Workers Party (US)

The Workers Party was a Trotskyist group in the United States. It was founded in 1940 by many leading members of the Socialist Workers Party who opposed the Soviet invasion of Finland. They included Martin Abern, Hal Draper and Max Shachtman, who became the new group's leader. As a result, the party's politics are often referred to as Shachtmanite.

Having taken nearly half the membership of the SWP and a majority of the Young Peoples Socialist League, the Yipsels, the WP was initially estimated as having approximately 500 members. Although it recruited among workers and youth during the war years it never grew substantially despite having more impact than its numbers would suggest.

The group soon developed a bureaucratic collectivist analysis of the Soviet Union, and a third camp perspective, being the first to use the slogan "Neither Washington nor Moscow". It also contained a minority tendency which was grouped around the figures of two leading intellectuals CLR James and Raya Dunayevskaya. This tendency took the name the Johnson-Forrest Tendency for its principle leaders cadre names. It developed the viewpoint that Russia was state capitalist and left the WP in 1947 in order to rejoin the SWP.

Working in the labor movement, the party grew rapidly, with members such as Irving Howe and Michael Harrington joining.
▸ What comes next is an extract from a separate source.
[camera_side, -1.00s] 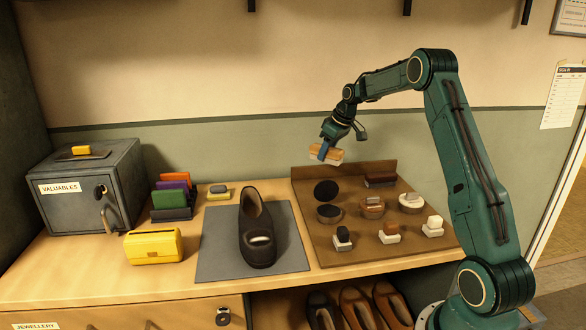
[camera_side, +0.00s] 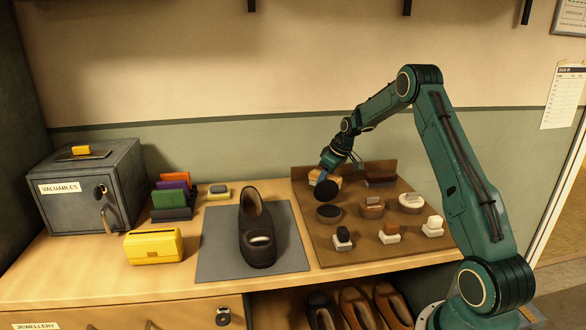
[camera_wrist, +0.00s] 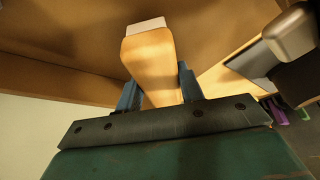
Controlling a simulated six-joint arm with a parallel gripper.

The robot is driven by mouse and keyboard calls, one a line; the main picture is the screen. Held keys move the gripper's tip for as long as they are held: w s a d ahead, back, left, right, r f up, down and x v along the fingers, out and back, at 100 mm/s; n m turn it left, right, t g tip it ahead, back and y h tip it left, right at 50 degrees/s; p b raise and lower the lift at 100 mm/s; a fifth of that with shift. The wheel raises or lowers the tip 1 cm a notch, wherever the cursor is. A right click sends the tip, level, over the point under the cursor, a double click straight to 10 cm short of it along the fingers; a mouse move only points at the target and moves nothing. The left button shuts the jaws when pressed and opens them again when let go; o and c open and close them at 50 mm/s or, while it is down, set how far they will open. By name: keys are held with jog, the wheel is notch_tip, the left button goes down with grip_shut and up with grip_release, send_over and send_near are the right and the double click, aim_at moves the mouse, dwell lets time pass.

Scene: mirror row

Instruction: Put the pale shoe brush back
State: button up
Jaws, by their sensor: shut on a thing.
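The pale shoe brush (camera_side: 314,177) has a light wooden handle and is at the back left of the brown board (camera_side: 316,241). My gripper (camera_side: 328,173) is shut on it, low over that corner. In the wrist view the handle (camera_wrist: 151,62) sits between the two blue fingers (camera_wrist: 158,88), with whitish bristles (camera_wrist: 146,26) showing at its far end. A black disc (camera_side: 326,190) partly hides the brush in the side view, so I cannot tell whether it touches the board.
A dark brown brush (camera_side: 380,180) lies to the right on the board. An open tin (camera_side: 329,212), more tins and small applicators stand in front. A black shoe (camera_side: 257,230) is on the grey mat (camera_side: 215,262), left of the board. The board has a raised back edge (camera_side: 350,169).

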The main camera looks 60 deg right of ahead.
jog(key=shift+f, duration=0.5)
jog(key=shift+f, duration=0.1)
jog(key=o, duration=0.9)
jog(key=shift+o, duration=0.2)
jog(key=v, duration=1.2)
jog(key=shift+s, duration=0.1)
In 1949, the group renamed itself the Independent Socialist League. It was removed from the US Attorney General's list of subversive organizations after a lengthy court battle, but failed to grow as the right wing around Howe and Harrington split to work with the Dissent journal.

In 1957, the ISL joined the Socialist Party of America. Some members took leading positions in the Socialist Party, but moved increasingly to the right. A small group around Hal Draper left to form the Independent Socialist Clubs.